Terbakarnya Depo Plumpang, Bukti Minimnya Peran Negara Dalam Menjaga Keselamatan Rakyat
Kebakaran Depo Pertamina Plumpang, Jakarta Utara, masih menyisakan perhatian masyarakat.
Kebakaran Depo Pertamina Plumpang, Jakarta Utara, masih menyisakan perhatian masyarakat. Bukan hanya menambah daftar panjang penderitaan rakyat, akan tetapi semakin menunjukkan wajah asli penguasa yang kian mengabaikan keselamatan rakyat. Seakan tak kunjung usai.

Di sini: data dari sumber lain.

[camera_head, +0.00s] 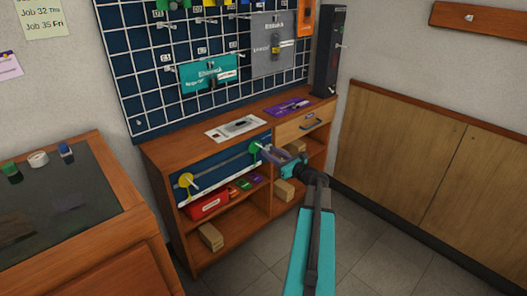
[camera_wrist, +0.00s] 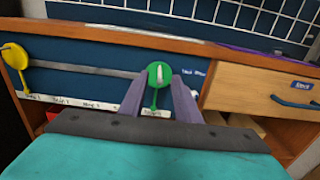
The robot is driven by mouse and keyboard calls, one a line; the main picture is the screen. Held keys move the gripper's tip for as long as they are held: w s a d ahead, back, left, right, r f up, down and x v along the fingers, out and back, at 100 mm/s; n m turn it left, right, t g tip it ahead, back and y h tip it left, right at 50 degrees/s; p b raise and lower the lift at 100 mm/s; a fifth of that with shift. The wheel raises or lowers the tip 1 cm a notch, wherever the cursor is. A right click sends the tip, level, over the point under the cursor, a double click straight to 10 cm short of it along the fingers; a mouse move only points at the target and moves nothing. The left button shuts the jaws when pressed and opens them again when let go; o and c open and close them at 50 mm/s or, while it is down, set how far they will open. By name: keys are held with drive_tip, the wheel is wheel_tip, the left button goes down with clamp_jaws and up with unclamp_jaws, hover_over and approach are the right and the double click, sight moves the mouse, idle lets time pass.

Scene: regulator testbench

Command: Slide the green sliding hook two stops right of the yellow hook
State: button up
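The green sliding hook (camera_head: 255,147) sits on a grey rail across the blue panel on the cabinet front, near the panel's right end. In the wrist view the green hook (camera_wrist: 159,76) is between the two fingers of my gripper (camera_wrist: 162,90), with its pale peg pointing toward me. I cannot tell whether the fingers touch it. My gripper also shows in the head view (camera_head: 270,150), right at the hook. The yellow hook (camera_head: 186,181) is at the left end of the rail; it also shows in the wrist view (camera_wrist: 14,56). A strip of small labels runs below the rail.
A drawer with a blue handle (camera_wrist: 295,103) is right of the panel. Shelves below hold a red box (camera_head: 209,205) and wooden blocks (camera_head: 211,237). The cabinet top carries a white card (camera_head: 234,128) and a purple card (camera_head: 287,107). A dark-topped bench (camera_head: 60,205) stands at left.

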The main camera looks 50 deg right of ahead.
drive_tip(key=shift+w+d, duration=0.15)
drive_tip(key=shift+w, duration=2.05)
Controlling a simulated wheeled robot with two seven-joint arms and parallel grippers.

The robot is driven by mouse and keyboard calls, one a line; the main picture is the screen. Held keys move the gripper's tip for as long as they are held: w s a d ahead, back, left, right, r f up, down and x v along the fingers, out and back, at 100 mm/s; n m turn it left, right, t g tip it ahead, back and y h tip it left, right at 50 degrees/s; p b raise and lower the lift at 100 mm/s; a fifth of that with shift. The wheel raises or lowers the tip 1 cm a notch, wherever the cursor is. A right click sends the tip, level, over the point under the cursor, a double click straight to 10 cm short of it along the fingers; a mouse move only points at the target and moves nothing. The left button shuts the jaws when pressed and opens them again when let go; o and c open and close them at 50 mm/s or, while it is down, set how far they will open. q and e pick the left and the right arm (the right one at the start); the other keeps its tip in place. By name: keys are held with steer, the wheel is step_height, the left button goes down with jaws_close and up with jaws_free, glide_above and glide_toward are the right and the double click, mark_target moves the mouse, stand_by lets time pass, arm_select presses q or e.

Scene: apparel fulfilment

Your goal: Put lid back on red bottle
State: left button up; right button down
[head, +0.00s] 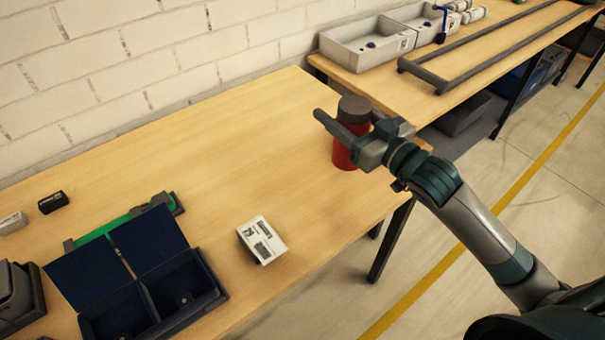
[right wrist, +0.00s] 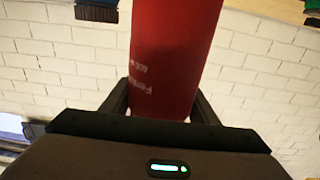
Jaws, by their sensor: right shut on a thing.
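The red bottle (head: 343,155) stands upright near the right end of the near table, with its dark brown lid (head: 355,108) at its top. I cannot tell whether the lid is fully seated, as my gripper hides the joint. My right gripper (head: 347,114) reaches in from the right and is shut on the bottle, one finger on each side. The bottle's red side (right wrist: 172,60) fills the middle of the right wrist view between the fingers, with pale lettering on it. The lid does not show in that view. My left gripper is not in view.
A white labelled box (head: 262,240) lies near the table's front edge. An open dark blue case (head: 150,290) and a green item (head: 125,220) are at the left. Grey bins (head: 365,55) stand on the farther table. The near table's middle is clear.

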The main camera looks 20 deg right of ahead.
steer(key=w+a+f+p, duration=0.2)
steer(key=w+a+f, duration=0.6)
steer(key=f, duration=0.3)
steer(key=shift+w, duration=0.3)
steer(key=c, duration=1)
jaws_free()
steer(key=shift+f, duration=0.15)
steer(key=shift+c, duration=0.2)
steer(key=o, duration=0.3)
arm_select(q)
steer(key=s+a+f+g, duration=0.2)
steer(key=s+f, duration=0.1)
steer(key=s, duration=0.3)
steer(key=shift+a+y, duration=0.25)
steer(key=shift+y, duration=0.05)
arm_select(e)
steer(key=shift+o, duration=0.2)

Menteri BUMN (Badan Usaha Milik Negara), Erick Thohir, dikabarkan akan merelokasi Depo Pertamina Plumpang ke lahan Pelindo. Keputusan ini diambil sebagai buntut insiden kebakaran Depo Plumpang pada Jumat malam (3/3), yang memakan korban puluhan jiwa. Relokasi tersebut bertujuan untuk melindungi masyarakat, tuturnya (tempo.co 8/3/2023).
Selain itu, kebakaran hebat yang menimpa Depo dan kilang minyak Pertamina, juga beberapa kali terjadi di berbagai daerah. Tercatat sebanyak tujuh kali kebakaran di kilang Cilacap sejak 1995. Tiga kali kebakaran juga pernah menerpa di kilang Balongan pada tahun 2007. Sementara di Depo Plumpang, kebakaran pada Jumat lalu adalah yang kedua kalinya sejak tahun 2009 (bbc.com, 6/3/2023).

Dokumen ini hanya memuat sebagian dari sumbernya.